** Start of PROVIDED DATA **

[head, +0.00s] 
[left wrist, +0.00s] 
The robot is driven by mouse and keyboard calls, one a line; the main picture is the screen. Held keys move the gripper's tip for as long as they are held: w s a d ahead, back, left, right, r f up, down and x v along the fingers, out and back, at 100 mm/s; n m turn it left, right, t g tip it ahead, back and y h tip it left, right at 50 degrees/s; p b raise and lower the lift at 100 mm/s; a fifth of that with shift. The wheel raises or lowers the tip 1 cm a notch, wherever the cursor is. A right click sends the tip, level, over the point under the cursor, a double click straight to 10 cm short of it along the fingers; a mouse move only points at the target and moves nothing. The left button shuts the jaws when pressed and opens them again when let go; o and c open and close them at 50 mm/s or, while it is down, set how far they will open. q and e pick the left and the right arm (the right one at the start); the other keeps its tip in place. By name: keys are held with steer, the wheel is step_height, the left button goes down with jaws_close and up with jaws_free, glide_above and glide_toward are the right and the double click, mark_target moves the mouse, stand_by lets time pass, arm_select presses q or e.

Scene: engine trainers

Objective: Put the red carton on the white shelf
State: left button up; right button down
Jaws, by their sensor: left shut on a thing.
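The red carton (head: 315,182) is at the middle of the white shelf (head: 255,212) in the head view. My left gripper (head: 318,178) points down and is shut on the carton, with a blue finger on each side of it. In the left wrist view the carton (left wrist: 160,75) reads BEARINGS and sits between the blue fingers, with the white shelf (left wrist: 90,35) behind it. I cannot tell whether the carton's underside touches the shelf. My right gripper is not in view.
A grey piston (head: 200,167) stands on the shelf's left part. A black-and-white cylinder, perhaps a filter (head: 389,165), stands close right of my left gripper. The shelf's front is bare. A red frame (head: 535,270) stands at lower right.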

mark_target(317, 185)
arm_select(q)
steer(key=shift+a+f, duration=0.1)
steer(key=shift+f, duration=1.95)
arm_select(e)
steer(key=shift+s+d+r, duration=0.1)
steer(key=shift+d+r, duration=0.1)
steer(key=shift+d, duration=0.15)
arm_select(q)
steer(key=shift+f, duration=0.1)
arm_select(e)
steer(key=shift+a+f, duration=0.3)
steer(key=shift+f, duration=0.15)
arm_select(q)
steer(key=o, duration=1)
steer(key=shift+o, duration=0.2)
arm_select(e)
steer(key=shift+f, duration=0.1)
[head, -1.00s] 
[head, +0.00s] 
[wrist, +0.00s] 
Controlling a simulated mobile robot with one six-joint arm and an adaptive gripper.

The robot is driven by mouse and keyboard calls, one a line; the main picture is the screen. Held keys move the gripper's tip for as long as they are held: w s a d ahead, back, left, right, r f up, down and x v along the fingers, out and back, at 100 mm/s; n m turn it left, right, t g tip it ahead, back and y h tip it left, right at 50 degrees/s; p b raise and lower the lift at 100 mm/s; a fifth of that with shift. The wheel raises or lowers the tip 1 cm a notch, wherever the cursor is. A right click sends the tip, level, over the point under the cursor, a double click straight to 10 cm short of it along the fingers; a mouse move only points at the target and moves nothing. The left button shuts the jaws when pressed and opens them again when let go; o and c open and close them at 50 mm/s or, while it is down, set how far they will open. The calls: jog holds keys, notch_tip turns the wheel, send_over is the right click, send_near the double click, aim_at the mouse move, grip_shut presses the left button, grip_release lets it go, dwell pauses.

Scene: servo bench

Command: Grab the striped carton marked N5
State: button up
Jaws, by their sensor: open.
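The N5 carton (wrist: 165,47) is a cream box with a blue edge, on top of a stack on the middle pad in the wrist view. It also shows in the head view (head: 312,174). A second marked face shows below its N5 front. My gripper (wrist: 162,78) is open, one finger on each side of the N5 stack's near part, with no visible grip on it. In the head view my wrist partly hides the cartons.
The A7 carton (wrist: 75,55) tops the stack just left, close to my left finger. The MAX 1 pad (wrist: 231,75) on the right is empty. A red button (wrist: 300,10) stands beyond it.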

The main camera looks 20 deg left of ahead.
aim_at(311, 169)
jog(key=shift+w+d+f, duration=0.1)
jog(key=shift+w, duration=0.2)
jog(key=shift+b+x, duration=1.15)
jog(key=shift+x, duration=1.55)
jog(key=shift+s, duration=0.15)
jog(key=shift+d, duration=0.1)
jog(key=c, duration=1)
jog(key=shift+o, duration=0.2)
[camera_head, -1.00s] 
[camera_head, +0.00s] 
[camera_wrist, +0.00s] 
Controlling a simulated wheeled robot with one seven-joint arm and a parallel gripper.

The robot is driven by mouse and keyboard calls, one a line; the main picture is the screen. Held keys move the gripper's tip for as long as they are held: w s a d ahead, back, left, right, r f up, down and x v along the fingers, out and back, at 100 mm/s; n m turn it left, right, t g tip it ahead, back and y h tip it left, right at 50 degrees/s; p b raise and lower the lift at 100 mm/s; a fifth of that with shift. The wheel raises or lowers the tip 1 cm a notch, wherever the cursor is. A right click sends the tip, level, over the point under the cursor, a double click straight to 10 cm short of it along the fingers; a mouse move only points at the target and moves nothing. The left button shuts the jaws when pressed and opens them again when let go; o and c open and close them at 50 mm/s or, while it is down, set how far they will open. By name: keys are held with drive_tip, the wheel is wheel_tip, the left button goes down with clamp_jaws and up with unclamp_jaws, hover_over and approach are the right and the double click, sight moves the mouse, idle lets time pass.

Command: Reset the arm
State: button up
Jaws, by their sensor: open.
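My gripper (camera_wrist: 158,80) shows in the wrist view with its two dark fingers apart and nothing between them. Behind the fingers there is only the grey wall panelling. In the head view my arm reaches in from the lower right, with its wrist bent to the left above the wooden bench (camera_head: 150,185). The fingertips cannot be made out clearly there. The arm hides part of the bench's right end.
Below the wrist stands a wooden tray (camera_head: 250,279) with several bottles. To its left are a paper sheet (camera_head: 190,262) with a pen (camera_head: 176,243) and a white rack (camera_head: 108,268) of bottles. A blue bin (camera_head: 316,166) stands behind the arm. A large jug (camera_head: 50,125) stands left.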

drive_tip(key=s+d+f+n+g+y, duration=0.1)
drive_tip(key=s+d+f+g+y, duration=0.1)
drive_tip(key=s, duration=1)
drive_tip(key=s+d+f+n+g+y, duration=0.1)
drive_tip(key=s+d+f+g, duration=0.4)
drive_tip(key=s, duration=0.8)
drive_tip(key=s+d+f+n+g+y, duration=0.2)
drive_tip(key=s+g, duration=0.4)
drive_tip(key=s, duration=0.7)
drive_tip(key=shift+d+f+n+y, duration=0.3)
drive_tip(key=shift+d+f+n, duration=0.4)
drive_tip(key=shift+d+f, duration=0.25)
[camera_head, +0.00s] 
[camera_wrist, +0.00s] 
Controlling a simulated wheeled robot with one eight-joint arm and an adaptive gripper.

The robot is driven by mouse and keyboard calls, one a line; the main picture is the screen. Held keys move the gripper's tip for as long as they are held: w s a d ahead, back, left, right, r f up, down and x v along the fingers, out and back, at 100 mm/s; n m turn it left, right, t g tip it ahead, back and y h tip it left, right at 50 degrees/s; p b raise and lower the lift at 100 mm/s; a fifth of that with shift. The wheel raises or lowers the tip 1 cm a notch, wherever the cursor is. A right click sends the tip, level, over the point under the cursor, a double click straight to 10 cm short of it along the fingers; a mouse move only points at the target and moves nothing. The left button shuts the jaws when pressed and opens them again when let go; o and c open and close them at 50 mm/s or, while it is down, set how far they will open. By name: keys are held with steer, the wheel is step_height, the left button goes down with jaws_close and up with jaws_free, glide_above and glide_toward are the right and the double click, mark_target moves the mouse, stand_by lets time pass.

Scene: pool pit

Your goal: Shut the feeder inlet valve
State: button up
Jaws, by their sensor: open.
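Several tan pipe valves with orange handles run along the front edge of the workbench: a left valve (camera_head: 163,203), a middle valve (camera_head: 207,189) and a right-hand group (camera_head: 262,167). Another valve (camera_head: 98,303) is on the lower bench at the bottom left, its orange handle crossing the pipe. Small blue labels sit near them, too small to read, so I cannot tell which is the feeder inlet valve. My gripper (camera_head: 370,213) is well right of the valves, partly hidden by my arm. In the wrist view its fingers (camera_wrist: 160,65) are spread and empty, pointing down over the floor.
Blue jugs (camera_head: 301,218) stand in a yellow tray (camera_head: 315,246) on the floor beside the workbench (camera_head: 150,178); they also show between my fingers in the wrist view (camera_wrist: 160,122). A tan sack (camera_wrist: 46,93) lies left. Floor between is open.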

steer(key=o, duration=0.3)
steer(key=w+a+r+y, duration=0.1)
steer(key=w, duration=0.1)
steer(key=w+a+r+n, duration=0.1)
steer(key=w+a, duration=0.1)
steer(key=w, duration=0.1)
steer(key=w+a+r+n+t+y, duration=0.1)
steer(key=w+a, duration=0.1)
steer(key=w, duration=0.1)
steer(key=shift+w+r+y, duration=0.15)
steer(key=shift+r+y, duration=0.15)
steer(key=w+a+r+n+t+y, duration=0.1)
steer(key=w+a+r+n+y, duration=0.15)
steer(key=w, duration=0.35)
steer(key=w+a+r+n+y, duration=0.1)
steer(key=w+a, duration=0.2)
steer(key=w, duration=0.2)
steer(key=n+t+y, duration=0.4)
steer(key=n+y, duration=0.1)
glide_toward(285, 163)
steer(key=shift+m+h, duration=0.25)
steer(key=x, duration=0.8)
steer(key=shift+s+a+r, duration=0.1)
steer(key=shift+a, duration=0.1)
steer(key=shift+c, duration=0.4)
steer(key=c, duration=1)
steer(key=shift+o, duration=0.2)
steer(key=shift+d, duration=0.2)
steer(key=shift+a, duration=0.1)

** End of PROVIDED DATA **

DESCRIPTION OF THE TASK: Among the records above, find each line holding the string "Controlling" and pull it out.

ANSWER FOR THIS EXERCISE:
Controlling a simulated mobile robot with one six-joint arm and an adaptive gripper.
Controlling a simulated wheeled robot with one seven-joint arm and a parallel gripper.
Controlling a simulated wheeled robot with one eight-joint arm and an adaptive gripper.

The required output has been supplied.